:: YOUR INSTRUCTIONS ::
Each line below must be set down exactly; omit any image you find.

DATA LINES start

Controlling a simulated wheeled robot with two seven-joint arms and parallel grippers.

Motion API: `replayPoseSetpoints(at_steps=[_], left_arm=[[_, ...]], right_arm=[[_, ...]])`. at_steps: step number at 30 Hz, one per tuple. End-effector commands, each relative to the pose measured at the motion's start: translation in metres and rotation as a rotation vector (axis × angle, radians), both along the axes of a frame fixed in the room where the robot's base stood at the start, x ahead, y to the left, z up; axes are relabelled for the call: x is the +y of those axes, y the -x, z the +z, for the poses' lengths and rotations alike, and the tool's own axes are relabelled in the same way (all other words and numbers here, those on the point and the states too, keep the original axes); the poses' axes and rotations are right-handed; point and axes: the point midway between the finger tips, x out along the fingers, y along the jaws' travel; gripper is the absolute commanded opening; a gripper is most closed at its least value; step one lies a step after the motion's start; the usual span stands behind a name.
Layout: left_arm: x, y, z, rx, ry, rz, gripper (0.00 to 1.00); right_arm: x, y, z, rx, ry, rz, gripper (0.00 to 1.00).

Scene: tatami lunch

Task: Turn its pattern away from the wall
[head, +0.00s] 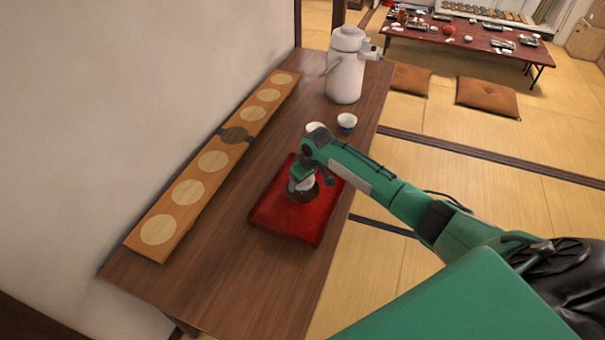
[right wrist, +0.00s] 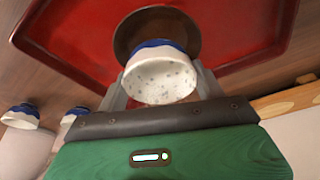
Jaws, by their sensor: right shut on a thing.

DATA LINES end

:: FINAL RESULT ::
Controlling a simulated wheeled robot with two seven-joint arms and parallel grippers.

Motion API: `replayPoseSetpoints(at_steps=[_], left_arm=[[_, ...]], right_arm=[[_, ...]])`. at_steps: step number at 30 Hz, one per tuple. End-effector commands, each relative to the pose measured at the motion's start: translation in metres and rotation as a rotation vector (axis × angle, radians), both along the axes of a frame fixed in the room where the robot's base stood at the start, x ahead, y to the left, z up; axes are relabelled for the call: x is the +y of those axes, y the -x, z the +z, for the poses' lengths and rotations alike, and the tool's own axes are relabelled in the same way (all other words and numbers here, those on the point and the states too, keep the original axes); the poses' axes and rotations are right-handed; point and axes: the point midway between the finger tips, x out along the fingers, y along the jaws' travel; gripper is the absolute commanded opening; a gripper is most closed at its least value; step one lies a step after the motion's start; the usual span stands behind a name.
Layout: left_arm: x, y, z, rx, ry, rz, gripper (0.00 to 1.00); right_arm: x, y, z, rx, ry, rz, gripper (0.00 to 1.00).

Scene: tatami lunch

Task: Turn its pattern away from the wall
[head, +0.00s] 
[right wrist, +0.00s] 
Jaws, by their sensor: right shut on a thing.

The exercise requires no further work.